Quelque chose de surréaliste

Même si ses initiateurs soutiendront le contraire, la «communication» de la Cour constitutionnelle était une mauvaise idée. Ayant commencé par dénoncer une «démarche de déstabilisation (caractérisée) par des critiques acerbes, virulentes et outrageantes (…) à l’endroit de l’institution (…) (et) de (sa présidente)», les signataires du texte ont tenu à rappeler la collégialité de leurs décisions. Se disant solidaires les uns des autres, ils se sont ensuite confondus en justifications. Niant avoir modifié la Constitution, ils ont égrené les précédents du genre, laissant le sentiment de chercher à mouiller certaines personnalités passées à l’opposition. Se défendant d’avoir violé le principe de la séparation des pouvoirs, ils se sont lancés dans des jugements de valeur, éludant néanmoins le débat juridique. S’appuyant sur les dispositions de la loi organique sur leur institution, ils ont joué la carte de la victimisation, proférant ensuite des menaces. Comme il fallait s’y attendre, tout cela a déclenché un torrent de réactions.

Aux termes de la Constitution, la Cour constitutionnelle appartient au pouvoir judiciaire. «Juge de la constitutionnalité des lois et de la régularité des élections», elle est censée garantir la protection et l’exercice des droits fondamentaux.  Autrement dit, il lui revient de s’assurer du respect des libertés individuelles et principes à valeur constitutionnelle contenus dans la Déclaration des droits de l’homme et du citoyen de 1789, la Déclaration universelle des droits de l’homme de 1948, la Charte africaine des droits de l’homme ou la Charte nationale des libertés de 1990. En clair, cette institution doit être au service du citoyen et de son épanouissement. Surtout, elle doit veiller à sa pleine et entière participation à la vie publique.  Comme le droit à la vie et à la sûreté, le droit à la justice, le droit à l’information, le droit à la liberté d’expression et, à la liberté de réunion et d’association doivent être au centre de son activité. De ce point de vue, son attitude a quelque chose de surréaliste.

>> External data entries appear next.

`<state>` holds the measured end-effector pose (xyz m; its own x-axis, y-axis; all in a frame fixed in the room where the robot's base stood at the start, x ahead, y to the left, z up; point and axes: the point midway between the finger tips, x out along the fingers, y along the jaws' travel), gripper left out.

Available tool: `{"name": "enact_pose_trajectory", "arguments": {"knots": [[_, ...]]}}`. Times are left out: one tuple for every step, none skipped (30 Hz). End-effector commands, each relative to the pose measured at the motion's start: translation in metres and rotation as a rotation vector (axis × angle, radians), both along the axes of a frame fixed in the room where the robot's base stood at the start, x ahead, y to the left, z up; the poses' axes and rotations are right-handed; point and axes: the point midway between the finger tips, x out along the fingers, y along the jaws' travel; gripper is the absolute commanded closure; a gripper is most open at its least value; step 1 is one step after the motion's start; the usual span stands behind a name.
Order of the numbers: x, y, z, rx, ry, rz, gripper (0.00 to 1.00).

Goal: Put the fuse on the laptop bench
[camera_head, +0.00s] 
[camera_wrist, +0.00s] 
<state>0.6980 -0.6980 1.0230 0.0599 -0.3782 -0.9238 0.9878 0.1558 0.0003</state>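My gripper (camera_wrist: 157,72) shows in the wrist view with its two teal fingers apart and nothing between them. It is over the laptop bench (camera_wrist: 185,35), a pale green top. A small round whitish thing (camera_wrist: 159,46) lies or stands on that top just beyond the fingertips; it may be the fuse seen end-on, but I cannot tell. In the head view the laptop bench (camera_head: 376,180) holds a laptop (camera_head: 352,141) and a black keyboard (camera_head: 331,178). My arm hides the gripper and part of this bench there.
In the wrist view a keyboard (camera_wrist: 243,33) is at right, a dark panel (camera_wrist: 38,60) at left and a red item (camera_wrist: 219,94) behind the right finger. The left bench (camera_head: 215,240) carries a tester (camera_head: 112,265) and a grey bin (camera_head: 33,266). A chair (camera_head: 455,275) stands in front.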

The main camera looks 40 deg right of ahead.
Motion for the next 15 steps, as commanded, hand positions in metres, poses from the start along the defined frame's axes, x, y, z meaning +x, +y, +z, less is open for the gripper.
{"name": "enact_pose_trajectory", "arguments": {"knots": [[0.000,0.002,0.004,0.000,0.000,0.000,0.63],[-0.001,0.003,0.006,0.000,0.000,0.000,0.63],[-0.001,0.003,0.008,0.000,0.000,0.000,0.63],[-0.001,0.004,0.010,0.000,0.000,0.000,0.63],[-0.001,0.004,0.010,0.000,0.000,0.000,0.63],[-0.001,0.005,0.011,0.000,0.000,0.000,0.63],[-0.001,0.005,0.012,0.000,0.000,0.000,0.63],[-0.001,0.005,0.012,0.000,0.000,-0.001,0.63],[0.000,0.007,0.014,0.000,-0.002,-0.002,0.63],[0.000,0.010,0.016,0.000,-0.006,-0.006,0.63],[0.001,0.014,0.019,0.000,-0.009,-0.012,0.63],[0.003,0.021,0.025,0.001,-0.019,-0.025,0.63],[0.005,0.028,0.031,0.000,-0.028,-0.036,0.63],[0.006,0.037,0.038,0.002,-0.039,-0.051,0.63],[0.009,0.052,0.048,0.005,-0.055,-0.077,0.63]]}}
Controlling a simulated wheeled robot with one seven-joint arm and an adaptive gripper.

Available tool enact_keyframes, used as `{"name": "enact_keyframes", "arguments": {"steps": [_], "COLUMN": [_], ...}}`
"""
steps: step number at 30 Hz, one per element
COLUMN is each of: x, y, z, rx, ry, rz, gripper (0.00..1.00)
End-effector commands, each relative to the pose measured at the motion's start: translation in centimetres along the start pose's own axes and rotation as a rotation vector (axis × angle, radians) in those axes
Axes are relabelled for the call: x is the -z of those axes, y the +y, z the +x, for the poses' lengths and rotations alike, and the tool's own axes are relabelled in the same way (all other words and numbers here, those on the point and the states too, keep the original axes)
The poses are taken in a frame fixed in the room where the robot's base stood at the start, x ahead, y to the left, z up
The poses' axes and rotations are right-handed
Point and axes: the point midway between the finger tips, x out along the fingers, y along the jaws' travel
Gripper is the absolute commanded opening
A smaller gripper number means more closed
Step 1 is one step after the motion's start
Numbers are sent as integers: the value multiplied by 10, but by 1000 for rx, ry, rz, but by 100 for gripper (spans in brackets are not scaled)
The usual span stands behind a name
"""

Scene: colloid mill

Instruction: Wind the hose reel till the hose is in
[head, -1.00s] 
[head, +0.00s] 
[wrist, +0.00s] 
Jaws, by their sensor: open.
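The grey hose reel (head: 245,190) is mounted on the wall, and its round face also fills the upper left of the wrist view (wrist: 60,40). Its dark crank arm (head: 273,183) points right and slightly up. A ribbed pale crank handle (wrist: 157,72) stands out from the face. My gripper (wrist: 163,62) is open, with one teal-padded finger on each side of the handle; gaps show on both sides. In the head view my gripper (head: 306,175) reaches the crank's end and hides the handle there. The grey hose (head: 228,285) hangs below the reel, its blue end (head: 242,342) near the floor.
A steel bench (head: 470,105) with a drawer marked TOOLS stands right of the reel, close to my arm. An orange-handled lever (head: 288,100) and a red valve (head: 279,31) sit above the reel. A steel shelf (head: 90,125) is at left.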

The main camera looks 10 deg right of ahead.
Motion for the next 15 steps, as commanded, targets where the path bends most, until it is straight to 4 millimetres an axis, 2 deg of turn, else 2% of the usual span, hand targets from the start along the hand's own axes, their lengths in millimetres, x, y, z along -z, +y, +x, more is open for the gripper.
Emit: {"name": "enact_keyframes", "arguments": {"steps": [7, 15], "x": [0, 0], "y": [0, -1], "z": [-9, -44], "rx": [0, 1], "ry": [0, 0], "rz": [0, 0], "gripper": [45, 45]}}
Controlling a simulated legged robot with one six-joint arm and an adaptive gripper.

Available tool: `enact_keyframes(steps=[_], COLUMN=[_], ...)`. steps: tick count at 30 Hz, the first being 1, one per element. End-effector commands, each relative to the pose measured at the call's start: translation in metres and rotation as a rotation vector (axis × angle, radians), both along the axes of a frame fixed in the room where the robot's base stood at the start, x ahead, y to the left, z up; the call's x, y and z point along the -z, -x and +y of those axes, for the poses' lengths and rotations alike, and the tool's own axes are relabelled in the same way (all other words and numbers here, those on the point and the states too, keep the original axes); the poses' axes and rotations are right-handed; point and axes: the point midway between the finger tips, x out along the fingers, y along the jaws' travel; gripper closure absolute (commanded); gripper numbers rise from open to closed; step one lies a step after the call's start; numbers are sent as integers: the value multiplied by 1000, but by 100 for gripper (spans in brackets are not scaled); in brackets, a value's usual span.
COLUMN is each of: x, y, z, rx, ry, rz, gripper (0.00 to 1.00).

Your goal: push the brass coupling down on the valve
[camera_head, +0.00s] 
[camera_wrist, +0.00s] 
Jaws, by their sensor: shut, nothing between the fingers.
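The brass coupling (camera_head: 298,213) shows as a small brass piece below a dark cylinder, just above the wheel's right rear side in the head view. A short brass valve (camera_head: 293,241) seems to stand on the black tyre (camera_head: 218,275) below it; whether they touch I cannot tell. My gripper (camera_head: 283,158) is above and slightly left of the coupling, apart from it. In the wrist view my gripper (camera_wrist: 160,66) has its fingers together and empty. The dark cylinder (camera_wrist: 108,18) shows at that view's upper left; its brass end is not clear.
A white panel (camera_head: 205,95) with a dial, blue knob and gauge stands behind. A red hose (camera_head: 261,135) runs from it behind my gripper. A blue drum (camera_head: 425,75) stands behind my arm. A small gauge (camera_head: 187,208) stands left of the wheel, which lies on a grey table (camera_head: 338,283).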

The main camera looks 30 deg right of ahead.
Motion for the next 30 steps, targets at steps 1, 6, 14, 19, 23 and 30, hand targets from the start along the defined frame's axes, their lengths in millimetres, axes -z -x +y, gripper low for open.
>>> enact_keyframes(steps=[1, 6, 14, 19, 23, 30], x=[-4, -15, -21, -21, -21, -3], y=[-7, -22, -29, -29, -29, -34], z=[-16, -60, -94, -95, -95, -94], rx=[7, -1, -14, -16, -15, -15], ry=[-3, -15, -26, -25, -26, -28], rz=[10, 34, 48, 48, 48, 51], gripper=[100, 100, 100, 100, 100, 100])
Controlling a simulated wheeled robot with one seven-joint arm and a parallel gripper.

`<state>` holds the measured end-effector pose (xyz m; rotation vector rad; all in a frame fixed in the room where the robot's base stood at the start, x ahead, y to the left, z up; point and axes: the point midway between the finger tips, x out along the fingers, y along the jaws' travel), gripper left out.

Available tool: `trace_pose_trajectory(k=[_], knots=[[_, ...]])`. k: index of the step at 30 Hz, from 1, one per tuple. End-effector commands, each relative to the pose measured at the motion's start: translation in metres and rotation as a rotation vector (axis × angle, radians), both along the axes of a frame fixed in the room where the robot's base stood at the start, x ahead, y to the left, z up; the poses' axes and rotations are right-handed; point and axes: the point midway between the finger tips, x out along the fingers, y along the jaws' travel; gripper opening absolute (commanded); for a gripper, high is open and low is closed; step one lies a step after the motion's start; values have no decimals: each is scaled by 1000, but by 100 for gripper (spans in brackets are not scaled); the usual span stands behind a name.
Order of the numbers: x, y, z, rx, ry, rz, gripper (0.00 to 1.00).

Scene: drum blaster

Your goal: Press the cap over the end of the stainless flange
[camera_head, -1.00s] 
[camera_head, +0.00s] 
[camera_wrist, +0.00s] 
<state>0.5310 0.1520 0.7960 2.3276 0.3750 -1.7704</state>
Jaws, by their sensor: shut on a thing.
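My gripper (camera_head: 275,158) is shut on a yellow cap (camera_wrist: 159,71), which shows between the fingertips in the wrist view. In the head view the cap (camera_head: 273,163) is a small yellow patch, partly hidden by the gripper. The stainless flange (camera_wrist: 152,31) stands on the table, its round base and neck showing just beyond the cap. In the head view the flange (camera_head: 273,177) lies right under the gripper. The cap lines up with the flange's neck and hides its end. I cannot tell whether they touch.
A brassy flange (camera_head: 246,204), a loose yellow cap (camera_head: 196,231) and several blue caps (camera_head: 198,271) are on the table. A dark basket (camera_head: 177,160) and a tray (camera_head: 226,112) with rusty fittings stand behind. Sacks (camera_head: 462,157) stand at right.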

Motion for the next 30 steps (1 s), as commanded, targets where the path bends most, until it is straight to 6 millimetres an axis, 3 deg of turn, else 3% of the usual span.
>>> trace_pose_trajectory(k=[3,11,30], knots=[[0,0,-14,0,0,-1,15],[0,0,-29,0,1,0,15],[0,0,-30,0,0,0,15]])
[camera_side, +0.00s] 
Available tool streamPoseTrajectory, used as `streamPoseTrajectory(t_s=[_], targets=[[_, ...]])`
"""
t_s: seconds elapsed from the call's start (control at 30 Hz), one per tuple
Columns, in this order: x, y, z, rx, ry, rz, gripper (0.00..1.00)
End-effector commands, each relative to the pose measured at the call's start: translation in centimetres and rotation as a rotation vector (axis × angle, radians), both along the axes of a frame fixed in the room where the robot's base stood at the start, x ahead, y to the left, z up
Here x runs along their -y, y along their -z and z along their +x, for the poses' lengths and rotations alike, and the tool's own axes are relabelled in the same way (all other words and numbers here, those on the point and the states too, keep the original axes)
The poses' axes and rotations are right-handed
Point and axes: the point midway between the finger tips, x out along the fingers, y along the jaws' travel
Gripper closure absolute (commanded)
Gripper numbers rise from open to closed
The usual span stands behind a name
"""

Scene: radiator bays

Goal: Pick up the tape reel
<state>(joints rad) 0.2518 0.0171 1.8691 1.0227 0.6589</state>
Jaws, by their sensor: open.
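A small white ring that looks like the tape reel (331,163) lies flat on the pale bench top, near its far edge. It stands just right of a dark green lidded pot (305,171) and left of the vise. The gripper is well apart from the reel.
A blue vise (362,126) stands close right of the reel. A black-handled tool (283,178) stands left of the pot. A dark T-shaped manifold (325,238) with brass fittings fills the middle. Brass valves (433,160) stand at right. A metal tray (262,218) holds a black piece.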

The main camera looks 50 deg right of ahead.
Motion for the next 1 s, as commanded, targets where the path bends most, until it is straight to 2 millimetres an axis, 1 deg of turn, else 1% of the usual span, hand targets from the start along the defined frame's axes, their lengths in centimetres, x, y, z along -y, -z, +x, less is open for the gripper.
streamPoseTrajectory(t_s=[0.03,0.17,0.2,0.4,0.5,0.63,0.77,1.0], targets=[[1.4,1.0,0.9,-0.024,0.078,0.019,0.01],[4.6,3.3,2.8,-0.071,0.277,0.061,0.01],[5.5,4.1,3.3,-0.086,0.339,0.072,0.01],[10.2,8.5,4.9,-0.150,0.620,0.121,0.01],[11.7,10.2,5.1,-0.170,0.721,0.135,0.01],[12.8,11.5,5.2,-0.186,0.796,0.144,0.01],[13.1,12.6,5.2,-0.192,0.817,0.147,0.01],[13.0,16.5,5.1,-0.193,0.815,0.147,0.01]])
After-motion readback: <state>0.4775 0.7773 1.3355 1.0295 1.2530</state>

Des méthodes héritées du parti unique

Au lendemain de cette sortie tonitruante, les observateurs n’ont pas manqué de dire leur gêne ou s’en gausser. Certains ont parlé de «plaidoirie» ou de «plaidoyer pro domo». D’autres ont mis à l’index cette «motion de soutien des militants d’un parti politique à leur leader». Il s’en est trouvé pour dénoncer une «résolution des membres d’une organisation syndicale, défendant leurs intérêts corporatistes et moraux à travers la défense de leur dirigeant». Inspirées par la tonalité du texte, ces saillies ont mis en avant les manquements éthiques et déontologiques. La Cour constitutionnelle a, de toute évidence, eu tort d’engager une telle polémique. Comme le relevait un ancien magistrat, «le terrain d’expression d’un juge est loin d’être le plateau des chaines de télévision ou de radio, encore moins les pages des journaux ou les murs des réseaux sociaux». Pour un juge, les «campagnes médiatiques d’explication de ses dispositifs ou de ses discussions juridiques» ne sont d’aucune utilité. Bien au contraire, elles sèment toujours le doute sur sa capacité à rendre la justice dans le sens de l’intérêt général.

Le juge se distingue par son comportement social et la qualité de son rendu. Au-delà de son attitude personnelle, il doit s’illustrer par des décisions claires, motivées et compréhensibles par tous. Les postures d’autorité, l’arrogance et la rhétorique prétendument savante ne l’ont jamais aidé à commercer avec les justiciables. Or, dans l’opinion, la Cour constitutionnelle est décrite comme un repaire de thuriféraires du régime, prêts à toutes les manipulations juridiques. «C’est le bureau politique du PDG», grondait en son temps Pierre-Louis Agondjo Okawé, juriste et accessoirement géniteur de l’une des huit signataires. Un quart de siècle plus loin, les membres de cette juridiction s’illustrent par des méthodes héritées de la sombre époque du parti unique. C’est dire si la «communication» du 13 mars dernier ressemble à un hara-kiri.